Legal challenges to the constitutionality of the law already are being predicted.

Oliver Hunter, deputy general counsel for the Georgia Sheriffs Association, said some of the less-clear aspects of the law, including how long an offender has to move, might not be clarified for a while.

"We're going to see some lawsuits come down the pike," Hunter said. "Until the courts have a crack at it, we're not going to have any finality to it."

Some sheriffs are worried that the law will effectively drive sex offenders out of urban, metro areas and into rural locations where they can stay within the requirements.

And rural sheriffs are less prepared for the task of keeping up with sex offenders and where they live, Hunter said.

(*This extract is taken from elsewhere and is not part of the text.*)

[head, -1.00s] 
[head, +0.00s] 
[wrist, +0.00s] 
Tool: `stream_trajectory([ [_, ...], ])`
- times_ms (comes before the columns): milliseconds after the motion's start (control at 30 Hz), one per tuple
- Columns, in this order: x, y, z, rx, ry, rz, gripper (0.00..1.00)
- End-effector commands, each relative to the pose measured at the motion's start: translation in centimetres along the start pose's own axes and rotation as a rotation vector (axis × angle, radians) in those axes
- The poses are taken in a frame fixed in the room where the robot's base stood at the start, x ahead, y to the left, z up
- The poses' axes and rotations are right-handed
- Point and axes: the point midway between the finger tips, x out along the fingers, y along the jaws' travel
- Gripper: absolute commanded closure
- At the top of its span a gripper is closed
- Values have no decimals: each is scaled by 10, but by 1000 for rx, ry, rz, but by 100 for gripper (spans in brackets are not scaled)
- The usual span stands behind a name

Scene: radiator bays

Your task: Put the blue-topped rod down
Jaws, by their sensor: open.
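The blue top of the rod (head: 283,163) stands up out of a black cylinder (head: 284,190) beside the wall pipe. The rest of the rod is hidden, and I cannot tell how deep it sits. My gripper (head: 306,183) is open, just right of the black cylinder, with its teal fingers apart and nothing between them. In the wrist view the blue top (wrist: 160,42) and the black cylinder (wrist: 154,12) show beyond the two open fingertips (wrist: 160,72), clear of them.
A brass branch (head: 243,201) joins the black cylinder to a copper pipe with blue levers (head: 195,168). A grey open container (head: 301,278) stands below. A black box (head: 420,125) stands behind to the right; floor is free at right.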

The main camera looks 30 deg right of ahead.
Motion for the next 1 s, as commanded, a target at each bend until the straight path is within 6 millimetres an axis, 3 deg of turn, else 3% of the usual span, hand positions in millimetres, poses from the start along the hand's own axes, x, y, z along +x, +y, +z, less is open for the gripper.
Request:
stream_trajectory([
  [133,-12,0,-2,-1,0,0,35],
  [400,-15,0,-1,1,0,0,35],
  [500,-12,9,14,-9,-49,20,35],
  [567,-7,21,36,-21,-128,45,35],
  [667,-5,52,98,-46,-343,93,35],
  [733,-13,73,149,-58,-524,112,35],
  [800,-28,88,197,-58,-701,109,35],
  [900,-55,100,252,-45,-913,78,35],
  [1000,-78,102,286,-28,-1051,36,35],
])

"It's going to require more manpower and resources," he said. "The metro areas are for the most part well-staffed. If anyone would comply, it would be in the metro areas rather than the rural areas."

One major fear, Hunter said, is that the new law will simply drive sex offenders underground.

"They're going to move and not register at all," Hunter said. "I can't say it's going to run them out of Georgia -- we're just not going to be able to find them."

Lt. Matt Allen of the Forsyth County Sheriff's Office notes that those who fail to register under the new law face a stiff penalty. Any sex offender who doesn't register each year within three days of his or her birthday faces 10 to 30 years in prison if convicted.

Forsyth Schools Transportation Director Garry Puetz said his department is providing the sheriff's office with the location of each bus stop and will notify authorities as new bus stops are added during the school year.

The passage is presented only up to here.